══ Records shown ══

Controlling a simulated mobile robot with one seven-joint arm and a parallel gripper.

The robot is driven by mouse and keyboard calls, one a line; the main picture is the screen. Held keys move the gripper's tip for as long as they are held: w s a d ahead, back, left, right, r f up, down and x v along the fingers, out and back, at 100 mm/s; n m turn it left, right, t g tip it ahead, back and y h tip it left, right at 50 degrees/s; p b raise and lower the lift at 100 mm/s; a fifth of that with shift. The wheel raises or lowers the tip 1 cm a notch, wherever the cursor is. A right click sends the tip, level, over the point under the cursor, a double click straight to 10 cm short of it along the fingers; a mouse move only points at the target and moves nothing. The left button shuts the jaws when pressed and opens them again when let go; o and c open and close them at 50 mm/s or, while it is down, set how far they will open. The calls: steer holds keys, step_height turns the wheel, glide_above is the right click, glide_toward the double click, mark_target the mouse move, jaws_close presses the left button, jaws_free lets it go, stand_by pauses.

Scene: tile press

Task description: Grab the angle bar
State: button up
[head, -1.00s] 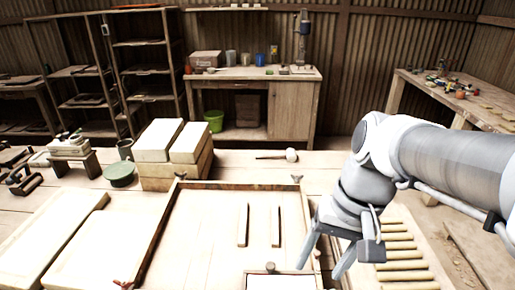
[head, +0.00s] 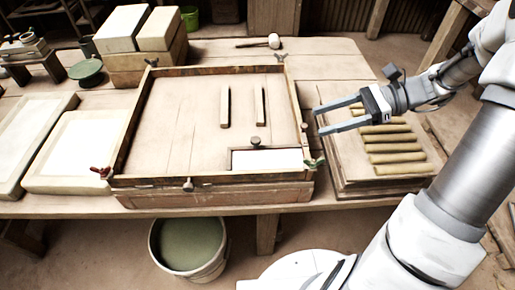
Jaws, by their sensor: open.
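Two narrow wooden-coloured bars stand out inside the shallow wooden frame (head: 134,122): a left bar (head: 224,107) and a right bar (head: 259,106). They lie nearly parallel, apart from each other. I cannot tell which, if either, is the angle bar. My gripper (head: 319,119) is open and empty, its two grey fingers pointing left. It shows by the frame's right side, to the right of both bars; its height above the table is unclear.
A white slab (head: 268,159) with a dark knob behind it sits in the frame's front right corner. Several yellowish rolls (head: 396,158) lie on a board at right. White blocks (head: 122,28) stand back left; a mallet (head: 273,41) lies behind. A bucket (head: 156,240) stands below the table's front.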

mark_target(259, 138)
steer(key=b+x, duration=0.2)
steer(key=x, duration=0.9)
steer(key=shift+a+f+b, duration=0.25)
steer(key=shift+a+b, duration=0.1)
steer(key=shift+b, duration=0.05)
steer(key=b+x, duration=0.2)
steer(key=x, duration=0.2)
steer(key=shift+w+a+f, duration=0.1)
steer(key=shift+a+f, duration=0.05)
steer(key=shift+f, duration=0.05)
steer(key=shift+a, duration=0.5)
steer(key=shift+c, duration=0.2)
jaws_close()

═══
══ Records shown ══

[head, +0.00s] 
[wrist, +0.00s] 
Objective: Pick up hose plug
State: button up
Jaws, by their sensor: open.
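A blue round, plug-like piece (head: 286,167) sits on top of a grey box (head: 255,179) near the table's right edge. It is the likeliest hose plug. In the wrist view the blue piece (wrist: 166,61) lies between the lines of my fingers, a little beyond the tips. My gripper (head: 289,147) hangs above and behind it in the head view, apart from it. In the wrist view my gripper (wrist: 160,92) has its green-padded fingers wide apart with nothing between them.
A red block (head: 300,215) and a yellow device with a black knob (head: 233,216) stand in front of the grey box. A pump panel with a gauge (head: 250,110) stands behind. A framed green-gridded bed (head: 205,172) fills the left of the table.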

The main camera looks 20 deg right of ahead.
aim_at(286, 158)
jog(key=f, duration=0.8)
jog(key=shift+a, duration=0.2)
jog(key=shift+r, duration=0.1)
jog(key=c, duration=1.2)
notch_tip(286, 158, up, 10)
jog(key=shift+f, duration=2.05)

═══

- _Aim_
List each line in the listing that contains the string "robot".

- _Completed task_
Controlling a simulated mobile robot with one seven-joint arm and a parallel gripper.
The robot is driven by mouse and keyboard calls, one a line; the main picture is the screen. Held keys move the gripper's tip for as long as they are held: w s a d ahead, back, left, right, r f up, down and x v along the fingers, out and back, at 100 mm/s; n m turn it left, right, t g tip it ahead, back and y h tip it left, right at 50 degrees/s; p b raise and lower the lift at 100 mm/s; a fifth of that with shift. The wheel raises or lowers the tip 1 cm a notch, wherever the cursor is. A right click sends the tip, level, over the point under the cursor, a double click straight to 10 cm short of it along the fingers; a mouse move only points at the target and moves nothing. The left button shuts the jaws when pressed and opens them again when let go; o and c open and close them at 50 mm/s or, while it is down, set how far they will open. The calls: steer holds keys, step_height turns the wheel, glide_above is the right click, glide_toward the double click, mark_target the mouse move, jaws_close presses the left button, jaws_free lets it go, stand_by pauses.

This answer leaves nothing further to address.